9 Natural Geochemical Processes Causing High-Fluoride Groundwater

High-F groundwaters originate overwhelmingly from natural geogenic processes having specific physical and chemical conditions. Assuming an F-bearing mineral occurs in the aquifer, F concentrations may increase by:

  • development of a Na-HCO3 type groundwater;
  • interaction with a F-rich aquifer such as felsic (silicic) and alkaline igneous rocks, or phosphoritic sediments;
  • development of a saline type groundwater or low-Ca brine (ionic strength effect);
  • calcite precipitation or precipitation of other relatively insoluble Ca minerals;
  • dissolved inorganic carbon (DIC) increase and/or PCO2 decrease;
  • increasing temperature (associated with precipitation of a Ca-bearing mineral and DIC); and,
  • extremes of pH (high or low).

Many of these features are prevalent in arid and semi-arid environments, and high-F groundwater is commonly found in aquifers under such conditions.

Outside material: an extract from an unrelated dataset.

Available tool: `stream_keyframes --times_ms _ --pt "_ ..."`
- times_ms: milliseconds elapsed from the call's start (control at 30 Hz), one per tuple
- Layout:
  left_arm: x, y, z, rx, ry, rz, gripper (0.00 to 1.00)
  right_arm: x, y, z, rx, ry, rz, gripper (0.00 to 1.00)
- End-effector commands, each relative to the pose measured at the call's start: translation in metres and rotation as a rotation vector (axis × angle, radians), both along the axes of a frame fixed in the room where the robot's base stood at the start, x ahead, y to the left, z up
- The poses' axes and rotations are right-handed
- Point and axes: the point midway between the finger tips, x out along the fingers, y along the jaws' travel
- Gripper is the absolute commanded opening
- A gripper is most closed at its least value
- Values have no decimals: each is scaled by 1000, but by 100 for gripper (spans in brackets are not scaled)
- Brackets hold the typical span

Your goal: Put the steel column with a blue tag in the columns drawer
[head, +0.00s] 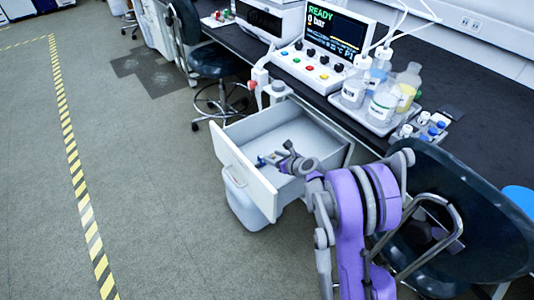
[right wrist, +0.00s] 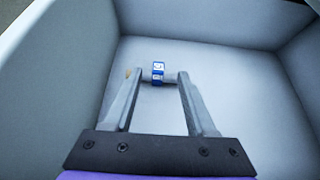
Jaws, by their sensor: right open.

Other processes may well play a role, but the listed processes are likely the most important for aquifers not contaminated by industrial waste sources. As shown by the geochemical modeling examples, development of Na-HCO3 type waters, calcite precipitation, and PCO2 are all interrelated. From the examples that follow, a pattern emerges that aquifers with elevated F are saturated to supersaturated with respect to calcite and fluorite.